Participatory mapping allows planners and researchers to engage directly with communities, giving voice to those who may not participate in online surveys or public meetings. It provides a platform for listening to those who experience the city differently — the elderly who need safe crossings, the children who seek play areas, or those who rely on public transport but don’t use smartphones. Through participatory mapping, urban planners can collect not just data but stories, experiences and insights that enrich our understanding of how spaces are lived in and navigated.
Ultimately, this human connection is crucial for creating inclusive cities that reflect the needs and aspirations of all their inhabitants, not just the data points collected by machines.
↬ Camila Narbaitz Sarsur.
References
- Dennis, S. F.(2006). Prospects for Qualitative GIS at the Intersection of Youth Development and Participatory Urban Planning. Environment and Planning A: Economy and Space, 38(11), 2039–2054.
- Denwood, T. E. N.(2022). Pitfalls and Progress in Participatory Mapping, University of Manchester.
- Hemmersam, P., Martin, N., Westvang, E., Aspen, J., & Morrison, A. (2016). Exploring Urban Data Visualization and Public Participation in Planning. Journal of Urban Technology, 22, 1–20.

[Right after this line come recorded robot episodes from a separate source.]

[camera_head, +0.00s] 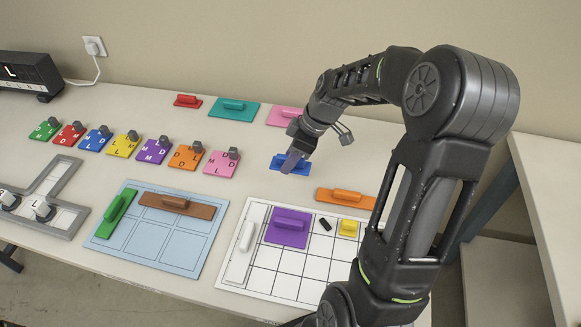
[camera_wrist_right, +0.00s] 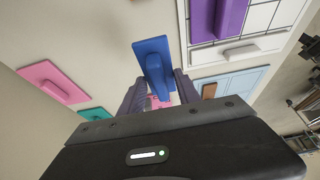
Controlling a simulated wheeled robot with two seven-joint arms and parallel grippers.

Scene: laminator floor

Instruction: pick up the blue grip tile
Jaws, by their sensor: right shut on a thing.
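The blue grip tile (camera_head: 279,166) is a flat blue plate with a raised grip, at the right part of the table in the head view. My right gripper (camera_head: 292,162) is shut on its grip from above. In the right wrist view the blue tile (camera_wrist_right: 152,56) sits between the two dark fingers of the right gripper (camera_wrist_right: 160,90). The plate appears at table level; I cannot tell whether it is lifted. My left gripper does not show.
A pink tile (camera_head: 284,116) and a teal tile (camera_head: 233,109) lie behind, an orange tile (camera_head: 346,198) in front to the right. A white grid board (camera_head: 270,257) and a light-blue board (camera_head: 150,255) carry more tiles. Several lettered tiles with grey knobs line the left.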

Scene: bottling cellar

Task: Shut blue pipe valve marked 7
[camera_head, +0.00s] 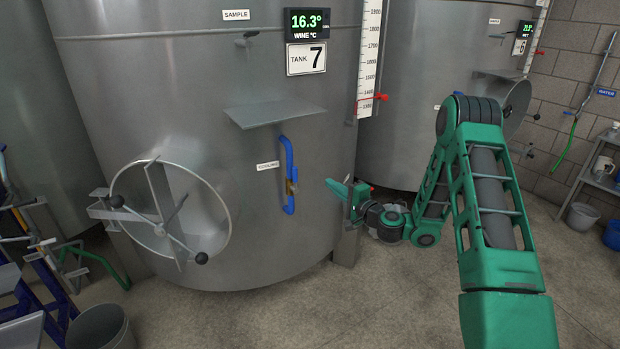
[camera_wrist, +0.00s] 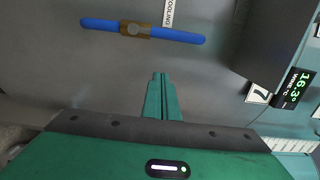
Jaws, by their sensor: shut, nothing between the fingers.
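The blue cooling pipe (camera_head: 289,162) stands upright on the front of the steel tank marked 7, beside a COOLING label (camera_head: 268,166). A brass-coloured valve (camera_head: 291,187) sits on its lower part. In the wrist view the blue pipe (camera_wrist: 177,36) runs across the top, with the brass valve body (camera_wrist: 134,30) on it; the lever's position is too small to tell. My gripper (camera_head: 333,184) is right of the pipe, apart from it, pointing at the tank. In the wrist view my gripper's fingers (camera_wrist: 157,77) are together and empty, below the pipe.
A metal shelf (camera_head: 275,114) juts from the tank above the pipe. A round hatch with a handwheel (camera_head: 171,212) is at left. The level gauge (camera_head: 369,60) with a red tap (camera_head: 372,97) is at upper right. A bucket (camera_head: 100,327) stands at lower left. The floor in front is clear.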

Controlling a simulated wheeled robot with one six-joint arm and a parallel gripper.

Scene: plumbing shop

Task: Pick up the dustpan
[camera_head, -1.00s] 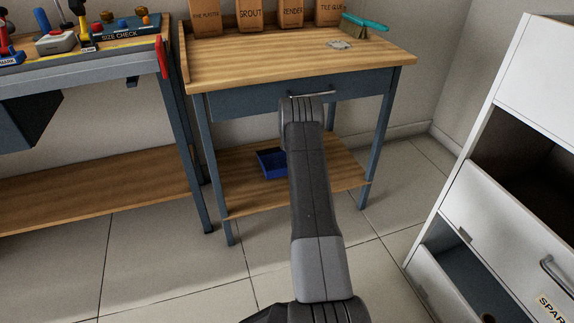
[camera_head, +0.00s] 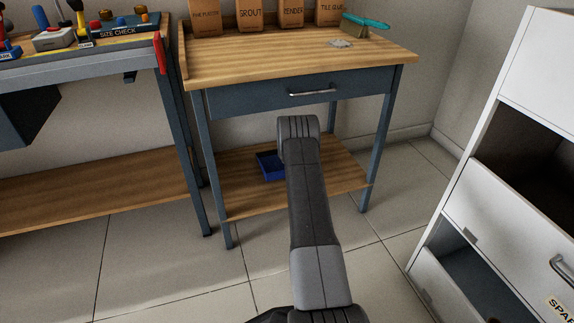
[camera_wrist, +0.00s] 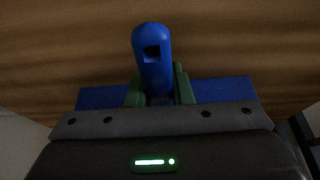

- International Fund for Agricultural Development. (2009). Good practices in participatory mapping.
- Godwin, A., & Stasko, J. T.(2017). Nodes, Paths, and Edges: Using Mental Maps to Augment Crime Data Analysis in Urban Spaces. EuroVis 2017 - Short Papers, 5 pages.
- Sayegh, A., Andreani, S., Kapelonis, C., Polozenko, N., & Stanojevic, S. (2016). Experiencing the built environment: Strategies to measure objective and subjective qualities of places. Open Geospatial Data, Software and Standards, 1(1), 11.